Nightmare for savers as inflation soars
The ONS announced today that Consumer Price Index (CPI) rose to 5.5% during January, from 5.4% in December.
Although a handful of savings accounts have upped their interest rate since last month, inflation still outpaces the rates on offer. This makes it more important than ever to get the best savings deal to soften inflation’s eroding impact.
Analysis by Moneyfacts found the number of deals able to beat inflation has not changed since last month – there is not one standard savings account that can outpace 5.5%.
The picture for savers is a lot bleaker than this time last year when 100 savings accounts could beat the January 2021 CPI rate of 0.7%, and in February 2020 when 21 accounts could beat the inflation rate of 1.8%.
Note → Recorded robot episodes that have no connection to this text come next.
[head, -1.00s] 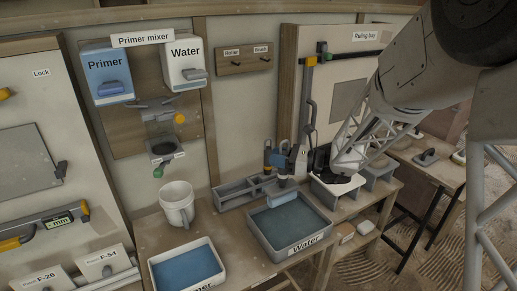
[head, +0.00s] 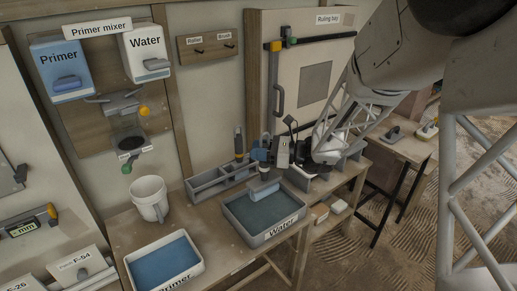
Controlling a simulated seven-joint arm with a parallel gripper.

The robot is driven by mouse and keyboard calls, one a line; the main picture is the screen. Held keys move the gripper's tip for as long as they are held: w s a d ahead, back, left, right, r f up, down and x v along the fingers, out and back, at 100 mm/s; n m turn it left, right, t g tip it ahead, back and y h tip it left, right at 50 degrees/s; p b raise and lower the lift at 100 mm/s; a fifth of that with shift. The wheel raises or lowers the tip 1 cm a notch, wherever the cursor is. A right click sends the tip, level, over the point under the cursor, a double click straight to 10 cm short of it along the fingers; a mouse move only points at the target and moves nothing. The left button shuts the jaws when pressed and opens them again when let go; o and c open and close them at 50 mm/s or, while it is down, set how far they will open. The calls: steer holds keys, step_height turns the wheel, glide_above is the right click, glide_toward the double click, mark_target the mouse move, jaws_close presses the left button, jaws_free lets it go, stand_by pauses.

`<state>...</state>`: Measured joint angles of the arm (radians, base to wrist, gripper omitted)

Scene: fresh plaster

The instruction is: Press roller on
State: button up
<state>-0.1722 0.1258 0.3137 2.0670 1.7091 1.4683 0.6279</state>
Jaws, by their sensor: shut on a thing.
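The roller has a pale blue sleeve (head: 264,190) that hangs over the back part of the grey Water tray (head: 240,228), inside its outline in the head view. I cannot tell whether the sleeve touches the blue water. My gripper (head: 268,153) is above and behind the tray, its arm reaching in from the right. It is shut on the roller at its blue upper part; the fingertips are small and partly hidden.
A Primer tray (head: 163,262) stands front left, a white bucket (head: 150,198) behind it. A grey divided holder (head: 210,187) with an upright tool (head: 239,142) lies behind the Water tray. The Primer mixer (head: 123,105) and Ruling bay (head: 318,65) are on the wall.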

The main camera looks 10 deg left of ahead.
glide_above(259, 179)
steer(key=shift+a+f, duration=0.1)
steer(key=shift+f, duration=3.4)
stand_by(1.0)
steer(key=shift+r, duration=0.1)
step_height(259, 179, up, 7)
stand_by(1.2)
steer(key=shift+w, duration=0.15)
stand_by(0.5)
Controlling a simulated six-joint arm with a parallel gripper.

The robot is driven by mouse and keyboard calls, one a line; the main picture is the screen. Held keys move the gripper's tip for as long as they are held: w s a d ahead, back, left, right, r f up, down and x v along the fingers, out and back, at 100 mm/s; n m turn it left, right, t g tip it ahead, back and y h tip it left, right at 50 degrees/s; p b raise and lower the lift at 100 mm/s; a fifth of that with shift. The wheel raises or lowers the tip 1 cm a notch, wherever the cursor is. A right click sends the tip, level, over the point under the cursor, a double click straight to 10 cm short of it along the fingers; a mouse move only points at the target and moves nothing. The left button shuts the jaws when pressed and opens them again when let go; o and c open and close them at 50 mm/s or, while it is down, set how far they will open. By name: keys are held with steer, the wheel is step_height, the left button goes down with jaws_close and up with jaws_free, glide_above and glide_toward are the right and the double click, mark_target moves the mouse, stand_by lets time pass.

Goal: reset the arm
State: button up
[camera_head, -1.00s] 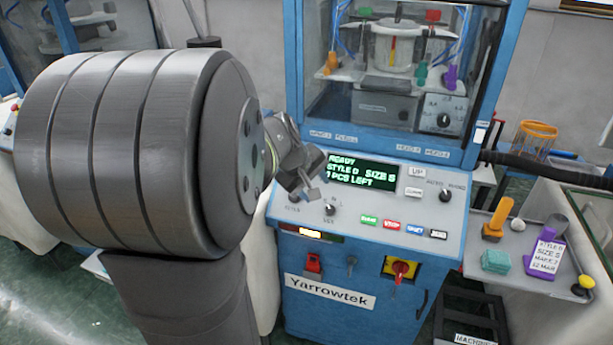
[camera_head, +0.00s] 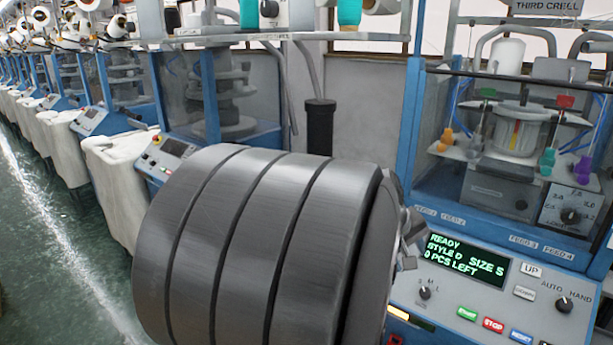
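My gripper (camera_head: 411,238) shows only in part at the right edge of my large grey arm link, which hides most of it. It is in front of the knitting machine's control panel (camera_head: 455,316), left of the display (camera_head: 464,259). Whether its fingers are open or shut cannot be seen, and I see nothing held in it. The display is lit and reads READY, STYLE D, SIZE S, 0 PCS LEFT.
The machine's clear-fronted cabinet (camera_head: 497,195) stands behind the panel. The panel has a selector knob (camera_head: 425,293), an AUTO/HAND knob (camera_head: 564,305) and coloured buttons. A row of similar machines (camera_head: 105,110) runs back along the left, beside open green floor (camera_head: 45,250).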

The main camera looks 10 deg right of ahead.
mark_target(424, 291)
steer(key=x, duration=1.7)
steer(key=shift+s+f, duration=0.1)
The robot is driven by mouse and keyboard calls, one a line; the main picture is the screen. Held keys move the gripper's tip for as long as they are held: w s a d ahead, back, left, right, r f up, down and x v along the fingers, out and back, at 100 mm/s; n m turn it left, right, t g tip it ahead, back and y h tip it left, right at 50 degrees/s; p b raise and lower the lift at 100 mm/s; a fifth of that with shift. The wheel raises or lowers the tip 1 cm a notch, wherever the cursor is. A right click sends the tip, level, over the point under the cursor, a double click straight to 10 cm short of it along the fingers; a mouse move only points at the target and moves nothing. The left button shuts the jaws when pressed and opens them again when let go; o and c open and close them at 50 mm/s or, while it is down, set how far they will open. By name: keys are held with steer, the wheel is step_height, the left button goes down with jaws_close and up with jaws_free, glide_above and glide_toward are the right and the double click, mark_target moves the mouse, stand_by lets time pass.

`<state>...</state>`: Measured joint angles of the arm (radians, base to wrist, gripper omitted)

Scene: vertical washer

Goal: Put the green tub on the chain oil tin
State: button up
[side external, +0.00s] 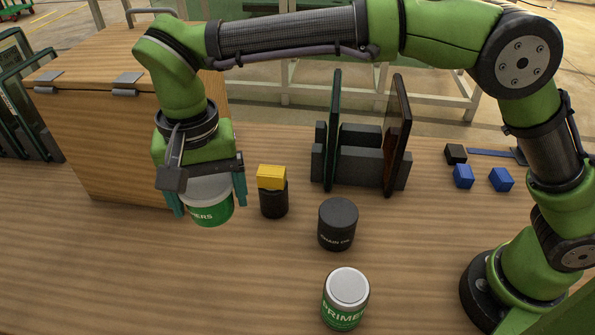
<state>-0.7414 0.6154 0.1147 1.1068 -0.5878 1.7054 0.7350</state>
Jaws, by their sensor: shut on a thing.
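A green tub (210,212) with a white upper part and the letters "MERS" is between the fingers of my gripper (207,197), at the left of the side external view. My gripper points down and is shut on the tub's sides; the gripper body hides part of its top. I cannot tell for sure whether the tub is clear of the table. The chain oil tin (337,226), dark grey and upright with a flat bare top, stands on the table to the right of my gripper and a little nearer the camera.
A similar green and white tub (345,300) stands in front of the tin. A yellow block (271,177) sits on a black tin (273,200) between my gripper and the chain oil tin. A rack (362,165), blue blocks (501,180) and a wooden box (120,145) stand farther back.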

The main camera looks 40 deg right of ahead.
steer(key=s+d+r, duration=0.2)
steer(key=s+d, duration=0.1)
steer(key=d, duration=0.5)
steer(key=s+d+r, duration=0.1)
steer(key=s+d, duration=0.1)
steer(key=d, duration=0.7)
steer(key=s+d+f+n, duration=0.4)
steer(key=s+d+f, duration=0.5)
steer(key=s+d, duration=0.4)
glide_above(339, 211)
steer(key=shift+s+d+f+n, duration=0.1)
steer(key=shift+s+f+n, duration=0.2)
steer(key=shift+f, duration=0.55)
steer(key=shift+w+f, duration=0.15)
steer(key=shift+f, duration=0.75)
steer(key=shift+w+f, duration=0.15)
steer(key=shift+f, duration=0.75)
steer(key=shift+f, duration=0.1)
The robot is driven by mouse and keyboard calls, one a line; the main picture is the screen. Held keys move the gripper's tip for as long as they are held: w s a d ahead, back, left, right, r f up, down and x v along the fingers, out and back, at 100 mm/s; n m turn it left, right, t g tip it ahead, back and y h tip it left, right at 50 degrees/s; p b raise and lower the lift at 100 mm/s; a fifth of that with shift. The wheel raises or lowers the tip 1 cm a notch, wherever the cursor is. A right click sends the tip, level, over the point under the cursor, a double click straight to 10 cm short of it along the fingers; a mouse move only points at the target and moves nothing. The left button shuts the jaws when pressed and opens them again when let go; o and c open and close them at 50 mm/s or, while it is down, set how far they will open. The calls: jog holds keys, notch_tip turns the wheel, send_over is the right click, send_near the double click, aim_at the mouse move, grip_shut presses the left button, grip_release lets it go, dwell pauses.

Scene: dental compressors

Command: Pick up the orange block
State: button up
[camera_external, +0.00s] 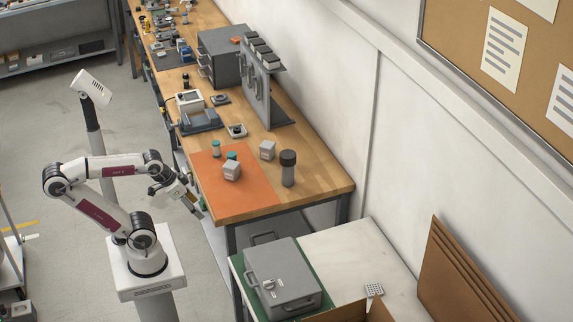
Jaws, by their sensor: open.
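My gripper (198,208) hangs at the front left edge of the wooden workbench (315,190), pointing down and to the right. It is open and small in the picture; I see nothing clearly held in it. I see no plain orange block on the orange mat (250,196), which lies flat at the near end of the bench. A small orange item (236,40) lies on top of the grey cabinet (220,62) further back, far from my gripper; its shape is too small to tell.
On the mat are a pale grey cube (232,171) and teal-capped jars (216,149). Another grey cube (267,150) and a dark-capped cylinder (288,170) stand to the right. A grey case (282,277) sits on the lower table. The mat's near part is clear.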

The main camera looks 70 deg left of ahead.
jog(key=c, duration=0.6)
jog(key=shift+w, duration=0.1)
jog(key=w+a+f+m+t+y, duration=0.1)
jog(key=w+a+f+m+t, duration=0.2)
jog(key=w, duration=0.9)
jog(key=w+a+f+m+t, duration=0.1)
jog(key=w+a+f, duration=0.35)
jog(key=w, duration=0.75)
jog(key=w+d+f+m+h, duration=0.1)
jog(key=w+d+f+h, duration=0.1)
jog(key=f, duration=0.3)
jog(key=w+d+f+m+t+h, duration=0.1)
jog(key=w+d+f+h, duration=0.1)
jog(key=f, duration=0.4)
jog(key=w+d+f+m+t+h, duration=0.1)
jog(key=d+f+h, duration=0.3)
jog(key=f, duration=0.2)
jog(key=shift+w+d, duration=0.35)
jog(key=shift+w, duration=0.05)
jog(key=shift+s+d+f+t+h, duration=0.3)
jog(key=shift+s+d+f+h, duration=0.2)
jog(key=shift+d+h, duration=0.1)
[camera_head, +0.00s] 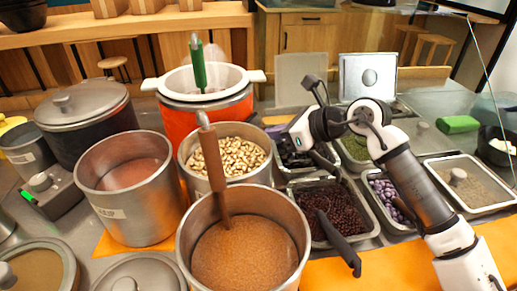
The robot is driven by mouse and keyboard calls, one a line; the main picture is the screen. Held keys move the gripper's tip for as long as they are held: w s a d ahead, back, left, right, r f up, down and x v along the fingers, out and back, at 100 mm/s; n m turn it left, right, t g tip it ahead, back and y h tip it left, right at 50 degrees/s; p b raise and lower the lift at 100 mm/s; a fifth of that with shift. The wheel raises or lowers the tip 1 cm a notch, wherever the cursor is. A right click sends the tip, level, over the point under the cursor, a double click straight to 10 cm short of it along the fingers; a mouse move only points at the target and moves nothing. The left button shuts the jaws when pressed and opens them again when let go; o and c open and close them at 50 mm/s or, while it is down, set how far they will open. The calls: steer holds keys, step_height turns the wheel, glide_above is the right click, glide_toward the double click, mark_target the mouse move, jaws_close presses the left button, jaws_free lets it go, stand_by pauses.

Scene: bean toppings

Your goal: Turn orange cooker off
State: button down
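The orange cooker (207,122) stands at the back centre of the counter. It has a white rim with two side handles, and a green-handled utensil (198,63) stands in it. The pot of pale beans in front hides its lower front, and I see no switch on it. My arm comes from the lower right, and my gripper (311,122) is above the bean trays, to the right of the orange cooker and apart from it. Its fingertips are hard to make out, and I see nothing held.
A metal pot of pale beans (256,160), a pot of brown grains (248,258) and a pinkish pot (127,172) crowd the front. A small grey unit (52,193) with a knob and green light is at left. Topping trays fill the right.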

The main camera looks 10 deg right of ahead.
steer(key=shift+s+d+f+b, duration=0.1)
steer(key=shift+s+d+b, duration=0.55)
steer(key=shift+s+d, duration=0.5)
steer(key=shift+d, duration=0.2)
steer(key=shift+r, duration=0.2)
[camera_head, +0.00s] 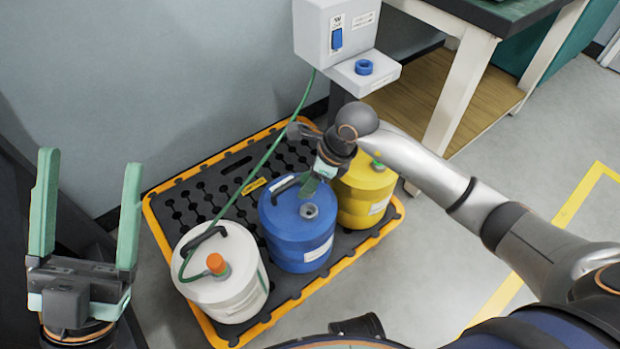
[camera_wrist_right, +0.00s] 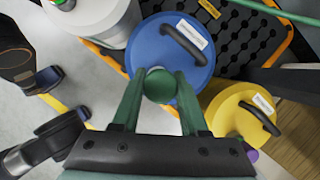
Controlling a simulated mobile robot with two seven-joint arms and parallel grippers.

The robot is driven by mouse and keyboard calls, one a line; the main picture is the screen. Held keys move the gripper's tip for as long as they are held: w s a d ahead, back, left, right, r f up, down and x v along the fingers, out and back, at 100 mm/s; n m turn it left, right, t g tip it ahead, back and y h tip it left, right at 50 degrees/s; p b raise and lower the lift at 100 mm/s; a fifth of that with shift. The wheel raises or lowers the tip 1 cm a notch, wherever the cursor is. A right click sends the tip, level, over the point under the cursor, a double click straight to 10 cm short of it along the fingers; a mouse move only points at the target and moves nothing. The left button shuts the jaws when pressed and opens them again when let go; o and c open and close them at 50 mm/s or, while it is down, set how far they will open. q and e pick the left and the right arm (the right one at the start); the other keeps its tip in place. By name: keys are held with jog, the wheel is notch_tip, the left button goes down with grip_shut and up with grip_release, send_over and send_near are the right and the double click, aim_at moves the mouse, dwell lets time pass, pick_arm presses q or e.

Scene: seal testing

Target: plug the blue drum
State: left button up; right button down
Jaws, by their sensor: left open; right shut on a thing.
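The blue drum (camera_head: 297,240) stands on the pallet between the white and yellow drums. Its grey neck (camera_head: 309,210) shows a dark opening in the head view. My right gripper (camera_head: 316,183) is over the drum's top, its fingers pointing down beside the neck. In the right wrist view its fingers (camera_wrist_right: 160,88) are shut on a round green plug (camera_wrist_right: 160,84), seen against the blue lid (camera_wrist_right: 160,48). My left gripper (camera_head: 88,215) is open and empty at the far left, away from the drums.
The white drum (camera_head: 240,295) has an orange fitting (camera_head: 216,263) with a green hose (camera_head: 262,160) rising to the grey tester box (camera_head: 336,30). The yellow drum (camera_head: 366,195) stands close right. All stand on the black, orange-rimmed pallet (camera_head: 335,268). A workbench (camera_head: 462,90) is behind right.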

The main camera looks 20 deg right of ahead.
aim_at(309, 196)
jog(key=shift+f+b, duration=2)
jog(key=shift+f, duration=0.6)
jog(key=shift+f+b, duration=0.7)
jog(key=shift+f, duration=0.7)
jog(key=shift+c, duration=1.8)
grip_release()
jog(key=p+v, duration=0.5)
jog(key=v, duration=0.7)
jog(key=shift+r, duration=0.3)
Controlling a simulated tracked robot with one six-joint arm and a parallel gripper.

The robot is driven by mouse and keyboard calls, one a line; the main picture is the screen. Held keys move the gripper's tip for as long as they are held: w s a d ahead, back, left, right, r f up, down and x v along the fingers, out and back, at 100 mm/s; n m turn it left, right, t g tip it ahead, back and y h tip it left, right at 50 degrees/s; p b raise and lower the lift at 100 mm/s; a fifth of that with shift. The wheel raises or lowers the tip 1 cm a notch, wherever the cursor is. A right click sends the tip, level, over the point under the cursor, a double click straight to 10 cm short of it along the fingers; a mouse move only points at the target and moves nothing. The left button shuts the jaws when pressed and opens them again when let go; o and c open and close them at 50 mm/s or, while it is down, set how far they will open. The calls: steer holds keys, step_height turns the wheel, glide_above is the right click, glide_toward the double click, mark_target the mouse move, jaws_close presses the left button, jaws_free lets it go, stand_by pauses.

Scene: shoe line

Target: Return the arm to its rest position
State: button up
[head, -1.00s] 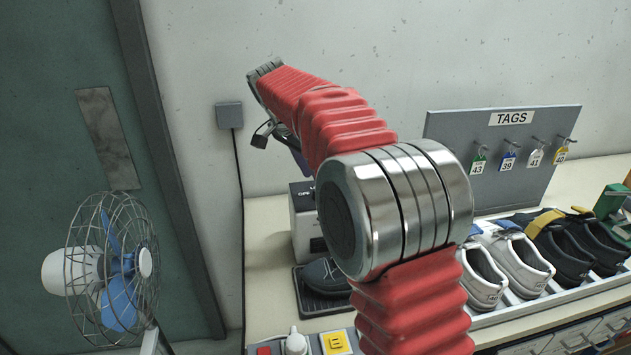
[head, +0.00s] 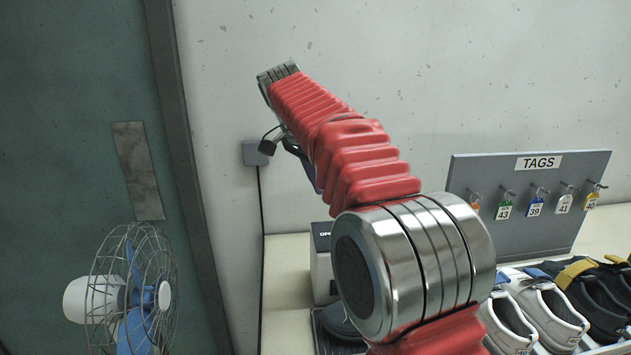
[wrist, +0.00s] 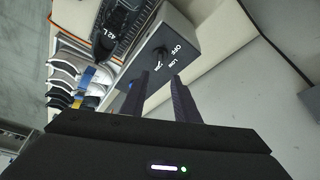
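My red-sleeved arm (head: 375,170) is bent up in front of the wall in the head view, with a large steel joint at its bend. My gripper (wrist: 160,75) shows in the wrist view as two dark fingers standing apart with nothing held between them. In the head view the gripper is mostly hidden behind the arm. The fingers point toward a grey box (wrist: 187,28) with a dial marked OFF and LOW; I cannot tell the distance. This box also stands on the bench in the head view (head: 321,275), partly behind my arm.
A caged fan (head: 135,290) stands at the left by the door. A TAGS board (head: 520,205) with hanging tags is at the right, behind a row of shoes (head: 545,310). A dark shoe (head: 340,322) lies by the box. The upper wall space is clear.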

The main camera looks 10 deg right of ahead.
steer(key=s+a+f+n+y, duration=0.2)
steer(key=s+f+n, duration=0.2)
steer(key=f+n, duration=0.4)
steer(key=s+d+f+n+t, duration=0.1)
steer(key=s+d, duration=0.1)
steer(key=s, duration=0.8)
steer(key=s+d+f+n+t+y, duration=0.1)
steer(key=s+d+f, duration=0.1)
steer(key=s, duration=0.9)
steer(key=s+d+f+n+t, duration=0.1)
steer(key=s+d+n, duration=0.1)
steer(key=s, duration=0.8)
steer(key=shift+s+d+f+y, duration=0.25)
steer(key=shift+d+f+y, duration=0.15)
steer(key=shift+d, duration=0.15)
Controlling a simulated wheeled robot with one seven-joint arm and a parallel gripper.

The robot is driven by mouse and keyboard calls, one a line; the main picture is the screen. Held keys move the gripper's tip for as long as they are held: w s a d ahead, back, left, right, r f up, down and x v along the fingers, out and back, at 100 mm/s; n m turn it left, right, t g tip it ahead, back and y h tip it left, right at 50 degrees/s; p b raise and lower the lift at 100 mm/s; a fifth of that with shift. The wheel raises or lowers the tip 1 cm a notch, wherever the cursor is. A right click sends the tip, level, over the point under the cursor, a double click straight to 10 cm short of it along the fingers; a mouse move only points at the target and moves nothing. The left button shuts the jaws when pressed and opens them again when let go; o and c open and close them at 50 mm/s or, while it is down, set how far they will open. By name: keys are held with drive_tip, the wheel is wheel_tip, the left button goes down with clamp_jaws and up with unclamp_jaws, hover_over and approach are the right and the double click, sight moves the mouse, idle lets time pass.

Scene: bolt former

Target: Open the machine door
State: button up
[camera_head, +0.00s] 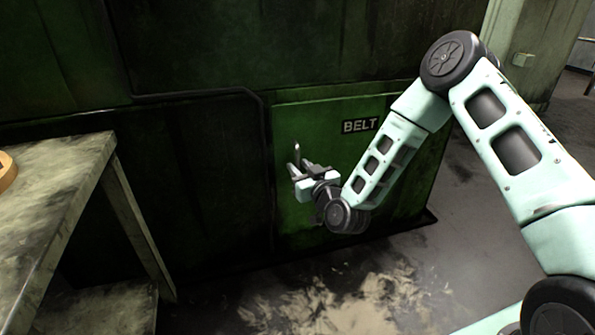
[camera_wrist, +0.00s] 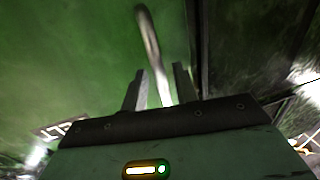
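The machine door (camera_head: 310,118) is a bright green panel marked "BELT" in the head view. It looks closed, flush with the dark green machine front. A thin metal handle (camera_head: 297,152) stands near its left edge. The handle also shows in the wrist view (camera_wrist: 148,35) as a pale curved bar. My gripper (camera_head: 296,171) is at the handle, in front of the door. In the wrist view my gripper's fingers (camera_wrist: 160,72) are apart, with the handle's lower part between them. Small gaps show beside the bar. The handle's lower end is hidden behind the gripper body.
A worn table (camera_head: 60,185) stands at the left, with a round wooden object (camera_head: 6,170) on its edge. The dark machine frame (camera_head: 200,180) lies left of the door. The stained floor (camera_head: 350,295) in front of the machine is clear.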

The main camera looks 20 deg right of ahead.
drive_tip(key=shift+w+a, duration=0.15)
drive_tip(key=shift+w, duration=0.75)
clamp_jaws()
The best easy access account at the moment is from Cynergy Bank and pays just 0.71%, while the best notice account is from Shawbrook Bank and pays 1.08%. Even five-year bonds are nowhere near the inflation rate – the top account is from UBL UK and pays 2.19%.
Rachel Springall, finance expert at Moneyfacts.co.uk, said: “Despite a slight uplift to some of the top savings rates since last month’s inflation announcement, rising inflation is not allowing any respite. While the Bank of England predicts such a level to be temporary, even the government target of 2% cannot be beaten unless savers lock into a five-year fixed bond.
“There are still savers out there waiting for the December 2021 base rate rise to be passed onto them, let alone the most recent uplift of 0.25% a couple of weeks ago.
Those savers with the patience to wait may wish to reconsider their loyalty, particularly as they will not find a high-street bank featured in the top rate tables.”
Challenger banks and building societies dominate the top of the market both for variable and fixed rate deals, including ISAs. But Moneyfacts warns that those savers who are adamant to use their ISA allowance will find a gap between rates offered on ISAs versus those outside of tax-free wrapper, even taking to account some new market-leaders this month.
Springall added: “If savers are assessing bonds and ISAs, then it’s vital they consider their Personal Savings Allowance foremost.
“Those savers who prefer to have their cash close to hand in an easy access account or easy access ISA may have noticed a few prominent deals surface in recent weeks, but some have already been pulled or cut.
“As we have seen before with challenger banks, the highest rates can get taken up very quickly. Savers would therefore be wise to act quickly or may be left disappointed.”